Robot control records
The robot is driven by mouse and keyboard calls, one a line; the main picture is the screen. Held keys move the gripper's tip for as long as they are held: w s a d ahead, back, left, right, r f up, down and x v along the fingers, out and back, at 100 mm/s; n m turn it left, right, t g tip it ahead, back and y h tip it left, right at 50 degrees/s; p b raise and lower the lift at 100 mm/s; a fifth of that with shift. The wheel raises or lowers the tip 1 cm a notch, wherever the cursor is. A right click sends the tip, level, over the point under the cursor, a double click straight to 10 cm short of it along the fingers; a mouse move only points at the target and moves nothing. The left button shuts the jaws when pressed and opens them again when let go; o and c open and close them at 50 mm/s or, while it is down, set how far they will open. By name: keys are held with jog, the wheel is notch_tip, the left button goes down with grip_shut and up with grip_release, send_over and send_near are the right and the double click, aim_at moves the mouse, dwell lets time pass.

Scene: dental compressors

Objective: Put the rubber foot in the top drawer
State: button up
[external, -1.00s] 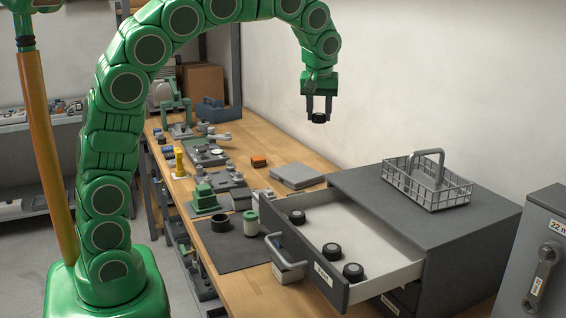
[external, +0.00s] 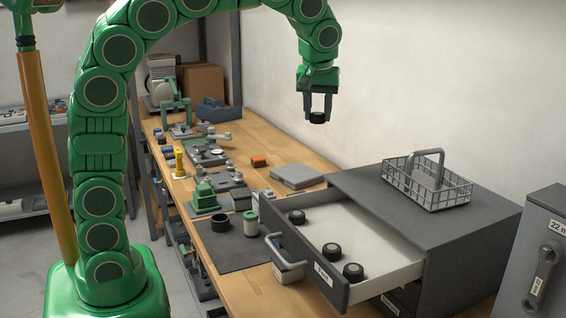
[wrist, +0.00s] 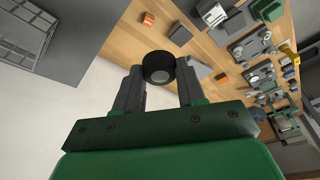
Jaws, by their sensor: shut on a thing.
* * *
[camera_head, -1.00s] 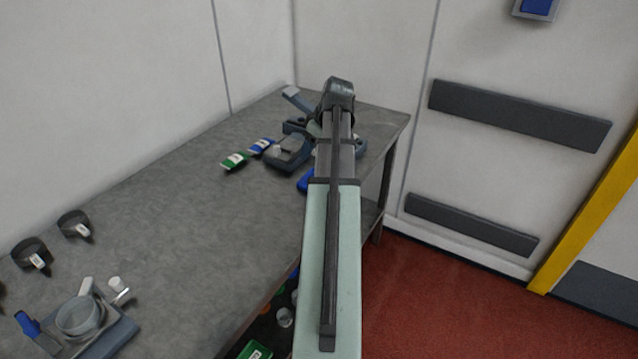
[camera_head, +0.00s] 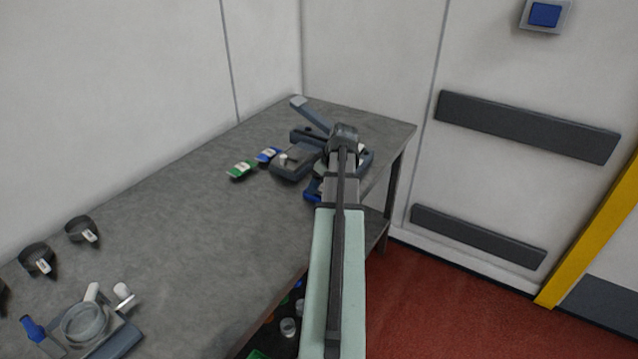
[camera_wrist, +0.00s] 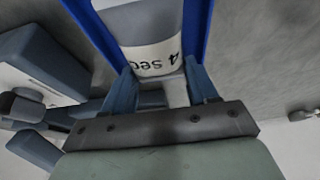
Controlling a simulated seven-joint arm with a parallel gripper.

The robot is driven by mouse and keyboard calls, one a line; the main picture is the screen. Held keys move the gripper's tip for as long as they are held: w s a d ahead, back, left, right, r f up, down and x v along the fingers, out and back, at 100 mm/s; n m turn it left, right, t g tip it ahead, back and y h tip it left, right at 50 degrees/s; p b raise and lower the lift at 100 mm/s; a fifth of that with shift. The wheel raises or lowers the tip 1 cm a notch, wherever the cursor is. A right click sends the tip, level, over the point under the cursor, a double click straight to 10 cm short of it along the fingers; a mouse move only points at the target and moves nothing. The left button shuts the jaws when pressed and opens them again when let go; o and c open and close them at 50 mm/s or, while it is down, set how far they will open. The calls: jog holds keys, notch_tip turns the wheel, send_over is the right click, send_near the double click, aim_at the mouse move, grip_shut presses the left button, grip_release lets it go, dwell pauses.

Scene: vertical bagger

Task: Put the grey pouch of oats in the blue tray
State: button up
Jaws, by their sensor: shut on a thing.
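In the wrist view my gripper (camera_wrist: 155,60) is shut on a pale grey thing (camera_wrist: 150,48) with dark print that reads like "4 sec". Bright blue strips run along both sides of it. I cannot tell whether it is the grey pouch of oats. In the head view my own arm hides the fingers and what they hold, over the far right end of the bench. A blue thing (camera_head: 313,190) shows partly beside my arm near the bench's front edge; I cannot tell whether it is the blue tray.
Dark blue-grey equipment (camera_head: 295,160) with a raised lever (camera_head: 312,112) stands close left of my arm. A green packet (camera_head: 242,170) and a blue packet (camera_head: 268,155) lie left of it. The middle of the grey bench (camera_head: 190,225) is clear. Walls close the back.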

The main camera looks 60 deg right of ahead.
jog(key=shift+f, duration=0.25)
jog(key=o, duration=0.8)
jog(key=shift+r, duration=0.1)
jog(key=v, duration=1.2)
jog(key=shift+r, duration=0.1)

What is being asked: Collect the lines of the records that include the string "Scene".

Expected answer:
Scene: dental compressors
Scene: vertical bagger

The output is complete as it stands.